In Brief:
- The NFT collector lost $2.7 million worth of NFTs in the social engineering attack.
- The list includes BAYC, Mutant NFTs, and Doodle NFTs.
- Victim mistakenly signed transactions that gave access of NFTs to attackers.
On Feb 1, NFT collector Larry Lawliet lost all his NFTs including Bored Ape NFTs from his account in a cyberattack.
The incident seems like a social engineering attack, in which the perpetrator deceived Lawliet through a trick and convinced him to sign fake transactions. After this, attackers got access to his NFTs and transferred them to their own addresses.
Lawliet revealed in a tweet that nearly 13 NFTs have been stolen including 7 Bored Apes, five Mutant Apes, and one Doodle. The estimated price of all stolen NFTs is around $2.7 million as per the floor price.

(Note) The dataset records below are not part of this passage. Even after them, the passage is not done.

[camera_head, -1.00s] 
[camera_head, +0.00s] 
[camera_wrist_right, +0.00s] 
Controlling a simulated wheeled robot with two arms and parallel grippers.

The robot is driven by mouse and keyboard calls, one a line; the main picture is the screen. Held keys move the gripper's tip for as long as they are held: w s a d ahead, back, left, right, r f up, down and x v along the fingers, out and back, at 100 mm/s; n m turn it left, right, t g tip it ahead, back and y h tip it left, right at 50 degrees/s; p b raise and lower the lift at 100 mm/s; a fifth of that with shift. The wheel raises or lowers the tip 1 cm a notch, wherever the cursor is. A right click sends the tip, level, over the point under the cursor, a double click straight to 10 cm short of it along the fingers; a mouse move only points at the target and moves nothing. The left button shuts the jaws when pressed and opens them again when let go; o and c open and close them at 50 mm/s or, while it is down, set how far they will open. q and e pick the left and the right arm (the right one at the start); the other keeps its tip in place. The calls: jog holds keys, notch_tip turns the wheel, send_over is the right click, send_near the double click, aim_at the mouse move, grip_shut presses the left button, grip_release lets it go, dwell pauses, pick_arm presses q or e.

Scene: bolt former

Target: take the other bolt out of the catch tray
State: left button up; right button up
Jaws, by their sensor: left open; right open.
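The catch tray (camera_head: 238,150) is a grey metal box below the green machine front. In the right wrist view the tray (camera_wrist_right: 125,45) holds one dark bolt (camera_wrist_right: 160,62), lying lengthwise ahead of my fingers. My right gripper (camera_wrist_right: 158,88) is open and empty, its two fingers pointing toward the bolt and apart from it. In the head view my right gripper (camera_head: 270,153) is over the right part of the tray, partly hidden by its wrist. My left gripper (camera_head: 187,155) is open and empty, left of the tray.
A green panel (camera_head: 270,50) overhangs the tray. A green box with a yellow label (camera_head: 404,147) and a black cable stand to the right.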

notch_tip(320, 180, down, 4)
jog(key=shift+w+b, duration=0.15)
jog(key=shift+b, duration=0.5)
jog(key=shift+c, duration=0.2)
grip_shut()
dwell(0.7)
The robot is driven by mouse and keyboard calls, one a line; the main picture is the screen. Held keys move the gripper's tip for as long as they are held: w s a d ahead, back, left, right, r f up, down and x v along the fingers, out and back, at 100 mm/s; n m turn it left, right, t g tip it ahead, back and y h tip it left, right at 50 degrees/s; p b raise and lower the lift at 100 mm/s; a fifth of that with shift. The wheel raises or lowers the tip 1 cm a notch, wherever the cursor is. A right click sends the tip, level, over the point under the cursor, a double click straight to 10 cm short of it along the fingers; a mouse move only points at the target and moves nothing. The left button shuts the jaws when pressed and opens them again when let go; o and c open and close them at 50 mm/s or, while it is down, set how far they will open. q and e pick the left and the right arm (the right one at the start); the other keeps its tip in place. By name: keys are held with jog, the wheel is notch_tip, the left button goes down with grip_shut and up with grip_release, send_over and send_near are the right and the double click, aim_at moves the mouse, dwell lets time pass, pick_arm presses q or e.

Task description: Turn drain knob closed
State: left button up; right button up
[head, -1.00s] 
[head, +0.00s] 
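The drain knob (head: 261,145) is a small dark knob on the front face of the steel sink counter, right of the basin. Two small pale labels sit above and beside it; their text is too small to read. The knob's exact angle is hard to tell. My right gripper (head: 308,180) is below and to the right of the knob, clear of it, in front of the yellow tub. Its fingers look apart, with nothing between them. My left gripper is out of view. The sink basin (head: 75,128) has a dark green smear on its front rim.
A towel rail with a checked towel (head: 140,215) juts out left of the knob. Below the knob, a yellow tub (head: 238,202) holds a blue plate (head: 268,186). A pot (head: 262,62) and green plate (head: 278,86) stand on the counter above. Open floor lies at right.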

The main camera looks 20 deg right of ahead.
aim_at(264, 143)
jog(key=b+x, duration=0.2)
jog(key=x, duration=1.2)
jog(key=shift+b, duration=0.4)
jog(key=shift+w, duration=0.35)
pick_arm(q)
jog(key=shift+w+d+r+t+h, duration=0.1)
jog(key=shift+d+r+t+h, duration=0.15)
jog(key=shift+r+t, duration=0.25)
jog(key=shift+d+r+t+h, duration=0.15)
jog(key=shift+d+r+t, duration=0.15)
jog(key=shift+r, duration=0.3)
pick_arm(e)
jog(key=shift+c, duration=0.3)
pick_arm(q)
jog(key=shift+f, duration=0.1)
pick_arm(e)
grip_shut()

The attack was initiated by hacking the Discord server of Moschi Mochi NFT collection and posting a phishing post of extra mint. The scam has invited members of the Moschi Mochi community to mint extra NFT from 1,000 NFTs, which holds a $25,000 raffle.
The transactions on the Etherscan show that he was trapped in this scam and contacted fake mint. He sent 0.49 ETH to addresses to mint 14 fake extra NFTs. Lawliet’s transaction is showing multiple “Set Approval” transactions.
This all-set approval transaction has hidden hackers’ crypto wallet addresses that have been set as approved addresses.
Currently, In-app browsers such as Metamask have an interface that when users approve transactions, they are not able to watch which sort of approval they are giving without clicking on the details tab. The victim has mistakenly signed this transaction as a regular blockchain transaction.
After this attack, many BAYC NFT holders suffered large numbers of engineering attacks. The security intellectuals have urged NFT holders to use “burner wallets” to protect their NFTs.
The NFT world is currently facing a large number of cyberattacks such as exploit attacks. Many NFT holders lost their NFTs due to their mistakes or faulty loopholes of platforms. Recently, Opensea users lost their NFTs due to its NFT listing errors.